Within the CTV universe, Smart TV is a subset with special privileges.

  • CTV: Any internet-connected device that delivers TV content on a large screen (Smart TVs, Roku, Amazon Fire TV, Apple TV, game consoles, set-top boxes).
  • Smart TV: A television set with an embedded operating system and app store, capable of streaming without external hardware.

Every Smart TV is a CTV device. Not every CTV device is a Smart TV.

Nielsen’s Gauge as of October 2025 (Source)

Why Smart TV matters so much inside CTV:

  1. Default entry point: For many households, the Smart TV OS is the starting point for streaming. People hit the power button and land on Samsung, LG or Google TV—not Roku or a cable EPG.
  2. Platform-level placements: Smart TV OS owners can sell ad units outside of any individual app:
    • Homescreen banners and takeovers
    • Sponsored content tiles in recommendation rails
    • Featured app placements
    • Branded rows in built-in FAST services
  3. Richer first-party viewing data: Many Smart TVs use Automatic Content Recognition (ACR) to identify what’s playing on screen, whether it’s linear broadcast, OTT, or HDMI inputs. That provides a glass-level view of viewing behaviour that external dongles don’t always see.

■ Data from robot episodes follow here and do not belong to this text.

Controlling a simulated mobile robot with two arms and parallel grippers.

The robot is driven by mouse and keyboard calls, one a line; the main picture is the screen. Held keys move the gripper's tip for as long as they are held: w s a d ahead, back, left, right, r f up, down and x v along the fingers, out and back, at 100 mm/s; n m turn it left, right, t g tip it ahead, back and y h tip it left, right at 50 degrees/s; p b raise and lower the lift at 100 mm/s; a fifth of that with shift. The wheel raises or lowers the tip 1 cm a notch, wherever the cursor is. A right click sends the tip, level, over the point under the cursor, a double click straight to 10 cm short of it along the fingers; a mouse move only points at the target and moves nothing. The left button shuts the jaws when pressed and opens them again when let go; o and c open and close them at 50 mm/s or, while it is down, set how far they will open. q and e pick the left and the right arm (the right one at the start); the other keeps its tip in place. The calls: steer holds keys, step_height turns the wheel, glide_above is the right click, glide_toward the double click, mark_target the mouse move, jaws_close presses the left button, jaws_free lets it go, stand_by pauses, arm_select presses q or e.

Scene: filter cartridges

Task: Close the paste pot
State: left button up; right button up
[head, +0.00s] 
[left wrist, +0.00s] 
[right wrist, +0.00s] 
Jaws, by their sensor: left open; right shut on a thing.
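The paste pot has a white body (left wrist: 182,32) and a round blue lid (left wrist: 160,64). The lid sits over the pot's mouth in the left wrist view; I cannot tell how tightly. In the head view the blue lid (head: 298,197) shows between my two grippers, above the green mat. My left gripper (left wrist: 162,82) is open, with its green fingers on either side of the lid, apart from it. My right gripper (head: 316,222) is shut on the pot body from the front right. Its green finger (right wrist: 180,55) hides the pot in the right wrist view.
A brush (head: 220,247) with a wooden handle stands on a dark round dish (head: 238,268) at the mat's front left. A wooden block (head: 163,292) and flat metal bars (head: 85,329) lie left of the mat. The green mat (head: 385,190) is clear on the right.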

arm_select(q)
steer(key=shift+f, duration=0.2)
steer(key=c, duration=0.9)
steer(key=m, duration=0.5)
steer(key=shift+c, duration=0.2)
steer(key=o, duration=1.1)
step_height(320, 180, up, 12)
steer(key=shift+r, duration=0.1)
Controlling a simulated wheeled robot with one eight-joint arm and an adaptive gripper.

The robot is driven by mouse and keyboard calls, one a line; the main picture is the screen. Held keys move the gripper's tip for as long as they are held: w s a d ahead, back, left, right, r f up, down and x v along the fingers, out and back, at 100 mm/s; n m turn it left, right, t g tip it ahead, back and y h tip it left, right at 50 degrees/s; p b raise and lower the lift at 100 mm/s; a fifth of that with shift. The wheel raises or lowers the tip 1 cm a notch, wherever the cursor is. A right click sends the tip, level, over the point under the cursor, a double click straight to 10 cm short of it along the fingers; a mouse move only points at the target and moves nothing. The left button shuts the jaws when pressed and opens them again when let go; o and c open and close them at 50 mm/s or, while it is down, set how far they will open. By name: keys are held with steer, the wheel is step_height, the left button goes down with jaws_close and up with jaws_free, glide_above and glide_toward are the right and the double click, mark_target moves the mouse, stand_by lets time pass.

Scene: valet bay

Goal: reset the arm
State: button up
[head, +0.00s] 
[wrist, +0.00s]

Think of Smart TV advertising as a highly strategic slice of CTV: it doesn’t replace app-level CTV buying, but it adds OS-controlled inventory and data that can shift performance.

Smart TV vs. traditional TV

Smart TV advertising differs from traditional linear TV in several important ways: targeting, control, formats, and measurement.

Targeting and audience control

When you compare Smart TV ads with linear TV, targeting is the first big shift. Both reach living-room audiences, but they do it in very different ways.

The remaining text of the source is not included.